**Problem to solve:**
Print, word for word, the opening line of the data below and every line after it through the line that contains "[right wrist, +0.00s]", but not the pictures.

**Source excerpt:**
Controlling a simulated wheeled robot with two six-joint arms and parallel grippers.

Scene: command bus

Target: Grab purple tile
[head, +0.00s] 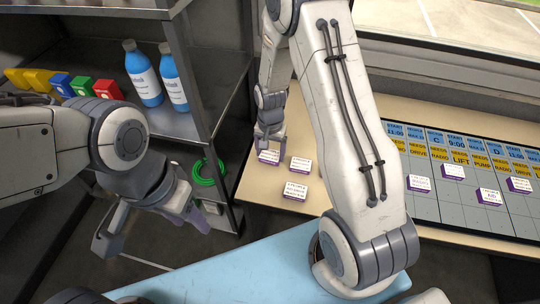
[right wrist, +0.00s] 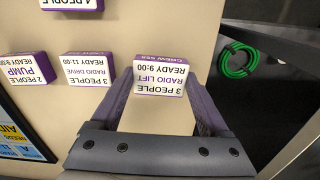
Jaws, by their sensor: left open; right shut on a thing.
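A purple tile with a white label reading "3 PEOPLE RADIO LIFT READY 9:00" (right wrist: 159,78) is between the fingers of my right gripper (right wrist: 160,100), which is shut on it. In the head view the right gripper (head: 269,143) is at the left part of the beige table, with the tile (head: 268,158) at its tips. I cannot tell whether the tile is lifted. Two other purple tiles lie close by, one to the right (head: 300,164) and one nearer the front (head: 295,191). My left gripper (head: 150,228) is open and empty, low at the left.
The beige table (head: 262,194) holds a schedule board (head: 425,207) with several purple tiles at right. A metal shelf (head: 200,75) at left carries blue bottles (head: 143,75) and coloured boxes. A green coil (head: 204,172) hangs below. A light-blue surface (head: 240,262) is in front.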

**Exercise answer:**
Controlling a simulated wheeled robot with two six-joint arms and parallel grippers.

Scene: command bus

Target: Grab purple tile
[head, +0.00s] 
[right wrist, +0.00s] 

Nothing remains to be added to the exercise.